Nagelfluhkette, Hochgrat, Stauffner Haus … das sind Worte die über Jahre hinweg in unseren Köpfen sind und Sehnsucht wecken. Alles begann mit einer Folge "Wunderschön" auf WDR, seitdem ist das Reiseziel auf unserer Wish List ziemlich weit oben. Aber wir brauchen dazu zwingend gutes Wetter, denn der Weg ist nicht ohne und wir möchten die schwierigen Passagen nicht im Regen gehen und ganz neben bei hätten wir natürlich auch gerne was von der schönen Aussicht.

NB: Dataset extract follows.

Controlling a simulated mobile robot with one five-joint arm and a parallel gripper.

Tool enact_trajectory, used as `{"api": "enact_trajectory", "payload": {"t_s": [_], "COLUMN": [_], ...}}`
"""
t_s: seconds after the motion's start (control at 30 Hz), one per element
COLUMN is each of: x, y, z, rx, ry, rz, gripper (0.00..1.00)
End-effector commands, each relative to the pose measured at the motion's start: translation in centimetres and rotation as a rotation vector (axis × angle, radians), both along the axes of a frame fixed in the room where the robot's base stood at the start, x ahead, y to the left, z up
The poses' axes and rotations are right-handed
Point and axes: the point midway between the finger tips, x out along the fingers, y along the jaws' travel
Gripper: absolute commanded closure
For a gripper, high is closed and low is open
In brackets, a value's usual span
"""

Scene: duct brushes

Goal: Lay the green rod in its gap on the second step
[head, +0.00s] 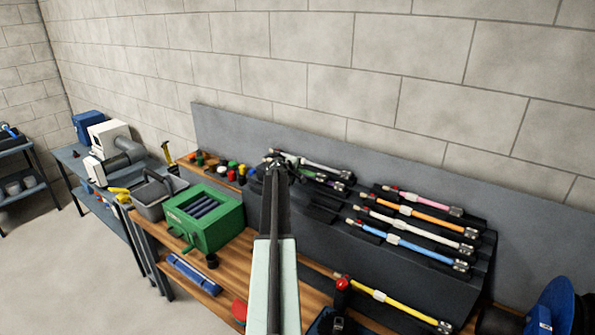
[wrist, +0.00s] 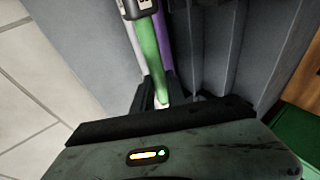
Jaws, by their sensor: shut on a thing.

Der Oktober 2023 startet fast sommerlich, wir haben Urlaub und somit geht es recht kurzfristig von uns aus gute 600 km in den Süden. Auch, wenn uns strahlend blauer Himmel und Temperaturen um die 20 Grad empfangen, merken wir die Nachsaison. Das bedeutet für uns ganz konkret, dass die erste Hütte zum Übernachten, die Alpe Gund, nur Freitag bis Sonntag geöffnet hat. Somit bleiben ein paar Tage zum  akklimatisieren und die Gegend um den Großen Alpsee und Oberstaufen zu erkunden, bevor es Freitag endlich mit dem Zug nach Immenstadt geht.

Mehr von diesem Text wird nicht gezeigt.